LGBTQ HU Lavender Graduation
Laten Jordan, president of Howard's LGBTQ student group CASCADE, addresses the Lavender Graduation audience during his final keynote speech

Jordan’s presidential farewell speech was filled with colloquial language created by the Black queer community. 

“For the first time in Howard’s 156-year history, we were able to raise the pride flag, sending a clear message that Howard accepts and acknowledges their queer students. We were able to facilitate the first-ever pride festival at any HBCU, bringing the entire campus community together,” said Jordan.

The keynote speaker was Eshe Ukweli, a trans graduating senior who urged her fellow classmates to embody braveness, lean on community and dream big but reach further.  

“I urge you all to carry the totality of your memories and identities with you, as you embark on new paths away from home that is The Mecca,” Ukweli says. “As you journey away from here, it’s my hope that you will continue to be leaders, game changers and change makers in your community.” 

The existence and celebration of queer life is one that has taken place in all forms of Howard’s legacy.

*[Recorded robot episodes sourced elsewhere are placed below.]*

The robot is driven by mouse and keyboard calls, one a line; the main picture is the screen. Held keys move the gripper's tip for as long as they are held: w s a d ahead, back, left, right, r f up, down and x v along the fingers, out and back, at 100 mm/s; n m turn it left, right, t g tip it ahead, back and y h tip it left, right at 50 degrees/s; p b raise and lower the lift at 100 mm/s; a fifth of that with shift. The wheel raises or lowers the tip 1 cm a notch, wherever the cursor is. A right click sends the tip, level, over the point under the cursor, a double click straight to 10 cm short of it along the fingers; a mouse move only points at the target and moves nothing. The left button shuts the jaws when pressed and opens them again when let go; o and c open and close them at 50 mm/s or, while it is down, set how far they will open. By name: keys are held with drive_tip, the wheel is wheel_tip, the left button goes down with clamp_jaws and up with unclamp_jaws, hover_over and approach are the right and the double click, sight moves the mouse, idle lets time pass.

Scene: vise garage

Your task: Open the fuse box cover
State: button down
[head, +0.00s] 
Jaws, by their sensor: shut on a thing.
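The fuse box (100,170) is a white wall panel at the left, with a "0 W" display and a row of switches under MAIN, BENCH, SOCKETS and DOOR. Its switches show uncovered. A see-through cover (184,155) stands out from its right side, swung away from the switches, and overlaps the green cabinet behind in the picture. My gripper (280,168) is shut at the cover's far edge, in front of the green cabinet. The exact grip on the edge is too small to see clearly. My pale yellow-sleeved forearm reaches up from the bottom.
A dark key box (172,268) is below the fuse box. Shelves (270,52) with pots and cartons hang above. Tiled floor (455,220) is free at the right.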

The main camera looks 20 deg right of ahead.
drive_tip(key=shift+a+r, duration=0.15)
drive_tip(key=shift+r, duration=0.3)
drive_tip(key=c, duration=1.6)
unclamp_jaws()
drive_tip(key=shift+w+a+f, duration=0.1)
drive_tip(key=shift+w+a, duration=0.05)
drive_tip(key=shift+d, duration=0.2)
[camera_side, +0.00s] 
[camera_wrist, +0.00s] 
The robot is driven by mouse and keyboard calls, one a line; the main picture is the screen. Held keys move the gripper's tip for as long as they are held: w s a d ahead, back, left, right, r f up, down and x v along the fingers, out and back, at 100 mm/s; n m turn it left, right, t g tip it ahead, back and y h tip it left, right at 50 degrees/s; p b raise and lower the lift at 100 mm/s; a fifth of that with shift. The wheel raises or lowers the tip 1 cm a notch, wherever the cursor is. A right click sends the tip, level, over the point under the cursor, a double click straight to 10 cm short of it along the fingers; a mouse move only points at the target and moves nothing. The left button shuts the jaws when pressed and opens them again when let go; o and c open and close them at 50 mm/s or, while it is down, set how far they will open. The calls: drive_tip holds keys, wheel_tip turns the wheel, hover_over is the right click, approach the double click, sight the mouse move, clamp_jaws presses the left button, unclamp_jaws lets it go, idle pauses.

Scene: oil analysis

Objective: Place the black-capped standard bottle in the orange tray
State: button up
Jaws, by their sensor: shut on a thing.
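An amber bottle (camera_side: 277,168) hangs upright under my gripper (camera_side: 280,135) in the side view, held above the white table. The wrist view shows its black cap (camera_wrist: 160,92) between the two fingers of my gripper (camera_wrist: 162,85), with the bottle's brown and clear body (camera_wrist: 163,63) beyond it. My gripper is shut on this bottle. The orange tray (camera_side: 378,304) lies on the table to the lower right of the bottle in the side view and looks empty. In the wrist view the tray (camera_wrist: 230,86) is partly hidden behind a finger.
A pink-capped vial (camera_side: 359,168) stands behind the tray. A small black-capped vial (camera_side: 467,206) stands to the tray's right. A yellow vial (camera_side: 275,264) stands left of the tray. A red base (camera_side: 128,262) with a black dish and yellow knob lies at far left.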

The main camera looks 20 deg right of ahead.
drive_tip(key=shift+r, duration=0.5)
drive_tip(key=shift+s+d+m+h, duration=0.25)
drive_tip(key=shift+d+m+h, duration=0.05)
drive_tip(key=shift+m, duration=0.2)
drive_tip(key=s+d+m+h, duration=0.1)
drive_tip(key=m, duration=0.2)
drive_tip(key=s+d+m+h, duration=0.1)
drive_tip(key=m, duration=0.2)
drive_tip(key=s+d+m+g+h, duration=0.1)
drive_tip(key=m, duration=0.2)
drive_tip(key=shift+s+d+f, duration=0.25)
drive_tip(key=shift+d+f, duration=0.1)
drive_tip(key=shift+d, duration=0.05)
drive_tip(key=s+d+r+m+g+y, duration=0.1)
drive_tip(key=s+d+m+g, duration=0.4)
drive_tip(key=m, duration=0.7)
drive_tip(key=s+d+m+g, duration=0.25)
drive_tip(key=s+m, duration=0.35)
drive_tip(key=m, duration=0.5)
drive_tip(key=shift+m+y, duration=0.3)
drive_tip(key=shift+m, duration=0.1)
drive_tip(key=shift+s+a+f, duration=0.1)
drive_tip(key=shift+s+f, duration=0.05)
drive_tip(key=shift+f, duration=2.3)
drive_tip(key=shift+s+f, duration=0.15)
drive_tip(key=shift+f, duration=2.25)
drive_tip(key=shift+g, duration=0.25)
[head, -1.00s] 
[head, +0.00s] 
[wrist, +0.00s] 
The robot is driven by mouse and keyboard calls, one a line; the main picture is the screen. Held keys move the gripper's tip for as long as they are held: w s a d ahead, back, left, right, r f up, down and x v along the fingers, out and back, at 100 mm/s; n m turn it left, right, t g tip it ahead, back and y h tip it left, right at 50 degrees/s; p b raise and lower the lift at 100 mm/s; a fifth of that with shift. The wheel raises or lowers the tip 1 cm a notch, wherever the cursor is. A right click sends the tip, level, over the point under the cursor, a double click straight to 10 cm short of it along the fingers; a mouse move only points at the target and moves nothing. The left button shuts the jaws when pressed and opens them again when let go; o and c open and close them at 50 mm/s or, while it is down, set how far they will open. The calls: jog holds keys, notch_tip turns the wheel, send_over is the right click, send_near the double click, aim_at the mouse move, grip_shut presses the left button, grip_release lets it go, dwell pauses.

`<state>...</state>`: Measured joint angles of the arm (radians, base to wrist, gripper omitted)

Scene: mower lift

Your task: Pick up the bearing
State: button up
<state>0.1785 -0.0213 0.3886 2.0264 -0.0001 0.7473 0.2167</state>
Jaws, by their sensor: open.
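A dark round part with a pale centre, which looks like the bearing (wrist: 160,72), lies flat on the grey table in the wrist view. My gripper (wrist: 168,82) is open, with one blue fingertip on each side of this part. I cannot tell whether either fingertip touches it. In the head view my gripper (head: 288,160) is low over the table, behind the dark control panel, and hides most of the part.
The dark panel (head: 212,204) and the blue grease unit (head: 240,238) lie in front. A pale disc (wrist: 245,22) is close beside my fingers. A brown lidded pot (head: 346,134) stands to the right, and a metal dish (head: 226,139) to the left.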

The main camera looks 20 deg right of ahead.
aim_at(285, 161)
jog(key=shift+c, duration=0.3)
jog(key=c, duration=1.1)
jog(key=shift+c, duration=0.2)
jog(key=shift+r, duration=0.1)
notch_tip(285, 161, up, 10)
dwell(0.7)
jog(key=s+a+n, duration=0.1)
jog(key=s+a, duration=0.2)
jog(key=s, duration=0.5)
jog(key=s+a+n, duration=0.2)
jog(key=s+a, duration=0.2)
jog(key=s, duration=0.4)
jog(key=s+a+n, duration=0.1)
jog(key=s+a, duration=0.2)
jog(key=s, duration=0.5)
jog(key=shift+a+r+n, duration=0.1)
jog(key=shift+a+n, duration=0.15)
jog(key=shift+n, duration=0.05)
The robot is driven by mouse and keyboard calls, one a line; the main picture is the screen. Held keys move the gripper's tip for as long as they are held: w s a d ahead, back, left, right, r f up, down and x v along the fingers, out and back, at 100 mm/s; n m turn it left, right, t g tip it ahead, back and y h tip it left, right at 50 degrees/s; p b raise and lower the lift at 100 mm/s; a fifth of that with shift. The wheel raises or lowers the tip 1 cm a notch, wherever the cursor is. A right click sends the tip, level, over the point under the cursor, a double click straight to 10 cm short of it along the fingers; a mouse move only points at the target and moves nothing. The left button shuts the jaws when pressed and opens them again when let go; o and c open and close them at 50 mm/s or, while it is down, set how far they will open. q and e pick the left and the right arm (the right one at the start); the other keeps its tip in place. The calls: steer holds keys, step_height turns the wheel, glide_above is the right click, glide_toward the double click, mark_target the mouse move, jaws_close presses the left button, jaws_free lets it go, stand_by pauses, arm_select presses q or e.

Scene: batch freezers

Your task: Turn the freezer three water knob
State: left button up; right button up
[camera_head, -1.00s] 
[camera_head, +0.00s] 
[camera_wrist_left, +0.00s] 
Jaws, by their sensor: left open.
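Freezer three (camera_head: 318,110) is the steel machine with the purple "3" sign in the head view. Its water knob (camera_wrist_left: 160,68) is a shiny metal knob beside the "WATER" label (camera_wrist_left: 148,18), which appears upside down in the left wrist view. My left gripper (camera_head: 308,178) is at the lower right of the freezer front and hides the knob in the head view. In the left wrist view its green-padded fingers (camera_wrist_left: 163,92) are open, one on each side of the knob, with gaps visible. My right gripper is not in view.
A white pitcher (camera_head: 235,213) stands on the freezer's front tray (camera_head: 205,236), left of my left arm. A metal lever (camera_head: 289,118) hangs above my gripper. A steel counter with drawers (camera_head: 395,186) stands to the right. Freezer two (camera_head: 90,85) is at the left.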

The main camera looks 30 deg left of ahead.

As Howard continues to lead institutions, just like their no. 1 rating by the Campus Pride Index, the University showcases the reasons that thriving Black queer life is also a signature of Howard’s commitment to truth and service.   

“I didn’t come out to my mom as bisexual until my sophomore, junior year,” says Henry. “Being at Howard and being aware of the queer community definitely pushed me in that direction of being open and honest about who I was and the life I wanted to live.”

Cynthia Evers and Brandon Henry
Cynthia Evers, PhD, who serves as Howard University's Vice President of Student Affairs, poses with graduating senior Brandonn Henry during the Lavender Graduation reception

Howard University's 2023 Lavender Graduation reception speakers Laten Jordan (left) and Eshe Ukweli (right) address the audience in their final remarks as Bison, (bottom row) audience members gather to celebrate the students recognized for their achievement prior to the 155th Commencement ceremony on May 13.